PUD to test energy efficiency motivators in retail setting

Creative competition rallies retailers to save energy
Jul 31, 2012

Snohomish County Public Utility District (PUD) is preparing to test an innovative approach to energy efficiency in the fast-paced retail sector.

The pilot project and competition will be hosted by 10 Starbucks Coffee Company (NASDAQ:SBUX) stores in Snohomish County; it will serve to develop, test and document a program model that produces consistent and measurable energy savings.

The team will work with baristas to find ways to adjust work routines that will reduce the amount of energy required to run their stores, while not impacting customer service.

The model could be applied to help small businesses in Snohomish County and throughout the Pacific Northwest save energy.
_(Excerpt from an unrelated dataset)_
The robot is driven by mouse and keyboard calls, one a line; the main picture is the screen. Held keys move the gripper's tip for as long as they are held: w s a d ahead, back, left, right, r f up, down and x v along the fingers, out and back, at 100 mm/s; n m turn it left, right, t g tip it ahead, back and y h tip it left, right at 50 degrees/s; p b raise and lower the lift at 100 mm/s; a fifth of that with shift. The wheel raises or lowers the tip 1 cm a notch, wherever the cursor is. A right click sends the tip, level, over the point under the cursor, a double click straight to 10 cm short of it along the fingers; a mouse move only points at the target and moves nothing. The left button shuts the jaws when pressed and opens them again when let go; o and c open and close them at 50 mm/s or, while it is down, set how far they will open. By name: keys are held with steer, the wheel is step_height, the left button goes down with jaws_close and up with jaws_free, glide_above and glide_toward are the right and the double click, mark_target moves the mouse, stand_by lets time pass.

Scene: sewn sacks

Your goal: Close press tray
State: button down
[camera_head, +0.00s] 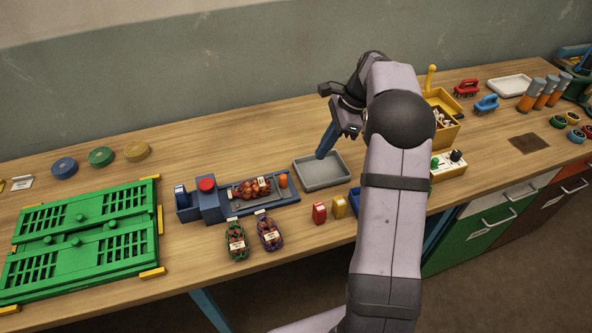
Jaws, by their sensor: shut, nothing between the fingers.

The pilot project, funded in part by a grant from the Bonneville Power Administration, tests whether access to energy use data coupled with competition among stores can drive energy conservation.

The PUD selected PECI, an energy efficiency solutions provider, to help develop and implement the pilot. Other partners in the project include Puget Sound Energy and Lucid.

“We appreciate this opportunity to collaborate with Starbucks and our program partners to develop and pilot new ways to generate energy savings,” said PUD Assistant General Manager of Customer & Energy Services Jim West. “Behavior driven energy efficiency is a topic of great interest in the Pacific Northwest.  Snohomish PUD is helping to lead the way in evaluating its full potential.”

The pilot pairs a 30-day competition among the 10 Starbucks stores with energy measurement software, Lucid’s Building Dashboard® platform, to promote employee behavior change through real-time energy usage information, employee engagement and focused energy savings strategies.

It complements a broad range of energy efficiency and sustainability goals embraced by Starbucks throughout its retail locations.

“We have committed to reducing energy and water use in company-owned stores by 25 percent by 2015,” said Jim Hanna, director, environmental stewardship at Starbucks.  “This pilot project demonstrates our ongoing desire to meet our customers’ expectations of providing a premium experience while at the same time constantly evaluating our environmental performance.”

“This is another example of the Northwest’s leadership in energy efficiency,” said Karen Meadows, acting vice president, BPA Energy Efficiency. “We commend Snohomish PUD and Starbucks for venturing into this relatively new potential source of energy savings and energy efficiency awareness. We are eager to see the results of this innovative pilot project.”